Locate all lines with the word "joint" and copy them out.

------ COLLECTED DATA

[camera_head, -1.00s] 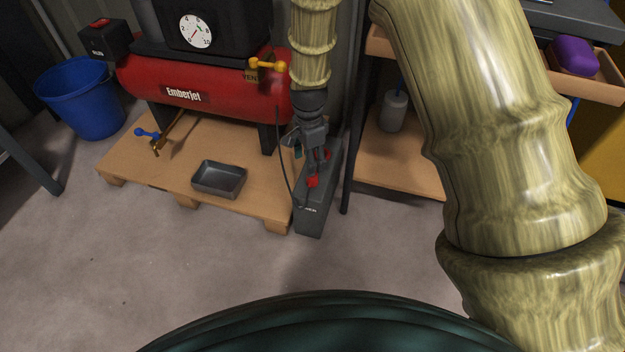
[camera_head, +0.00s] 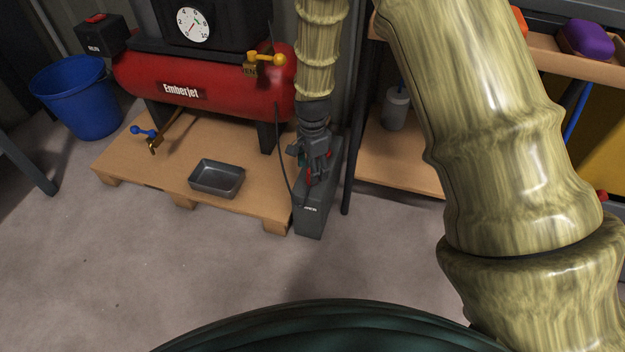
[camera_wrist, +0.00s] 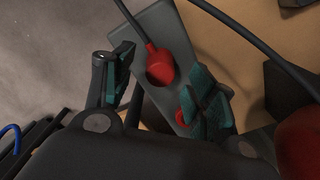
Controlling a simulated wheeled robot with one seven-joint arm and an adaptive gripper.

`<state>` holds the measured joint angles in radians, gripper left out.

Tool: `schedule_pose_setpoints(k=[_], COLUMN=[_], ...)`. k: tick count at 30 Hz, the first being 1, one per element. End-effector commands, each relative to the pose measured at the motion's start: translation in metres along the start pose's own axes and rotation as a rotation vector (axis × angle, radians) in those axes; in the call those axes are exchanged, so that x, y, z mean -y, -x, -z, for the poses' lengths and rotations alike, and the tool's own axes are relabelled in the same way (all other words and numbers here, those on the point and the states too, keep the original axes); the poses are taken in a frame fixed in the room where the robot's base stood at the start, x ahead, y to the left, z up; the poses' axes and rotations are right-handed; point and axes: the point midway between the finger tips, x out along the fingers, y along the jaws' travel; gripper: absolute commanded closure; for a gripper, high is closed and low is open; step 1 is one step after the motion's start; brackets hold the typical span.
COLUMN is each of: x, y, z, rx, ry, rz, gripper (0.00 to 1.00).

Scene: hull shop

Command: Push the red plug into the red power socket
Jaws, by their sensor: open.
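The red plug (camera_wrist: 160,66), with a black cable running from its end, is over the grey power box (camera_wrist: 185,50) in the wrist view. How far it sits in a socket cannot be told. A second red part (camera_wrist: 183,117) on the box is mostly hidden by my right finger; it may be another socket. My gripper (camera_wrist: 165,75) is open, with its teal-padded fingers on either side of the plug, apart from it. In the head view my gripper (camera_head: 316,165) points down over the box (camera_head: 312,220) and largely hides the red parts.
The box stands on the floor against a wooden pallet (camera_head: 250,205) bearing a red compressor tank (camera_head: 215,90) and a grey tray (camera_head: 216,178). A dark shelf post (camera_head: 347,180) is close on the right. The floor in front is clear.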

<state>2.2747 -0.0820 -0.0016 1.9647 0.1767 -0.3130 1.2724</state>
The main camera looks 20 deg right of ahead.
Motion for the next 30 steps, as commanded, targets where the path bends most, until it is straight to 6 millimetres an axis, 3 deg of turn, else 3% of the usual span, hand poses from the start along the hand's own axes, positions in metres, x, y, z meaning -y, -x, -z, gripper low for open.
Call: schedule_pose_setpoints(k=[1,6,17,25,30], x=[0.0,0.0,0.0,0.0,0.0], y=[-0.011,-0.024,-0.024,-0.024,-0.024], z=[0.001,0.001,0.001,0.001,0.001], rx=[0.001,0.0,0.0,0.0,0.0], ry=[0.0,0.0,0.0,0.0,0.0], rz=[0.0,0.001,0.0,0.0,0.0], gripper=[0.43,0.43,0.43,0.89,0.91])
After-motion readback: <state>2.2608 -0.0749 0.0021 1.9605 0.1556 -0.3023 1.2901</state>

------------

RESULT FOR THIS TASK
Controlling a simulated wheeled robot with one seven-joint arm and an adaptive gripper.
`<state>` holds the measured joint angles in radians, gripper left out.

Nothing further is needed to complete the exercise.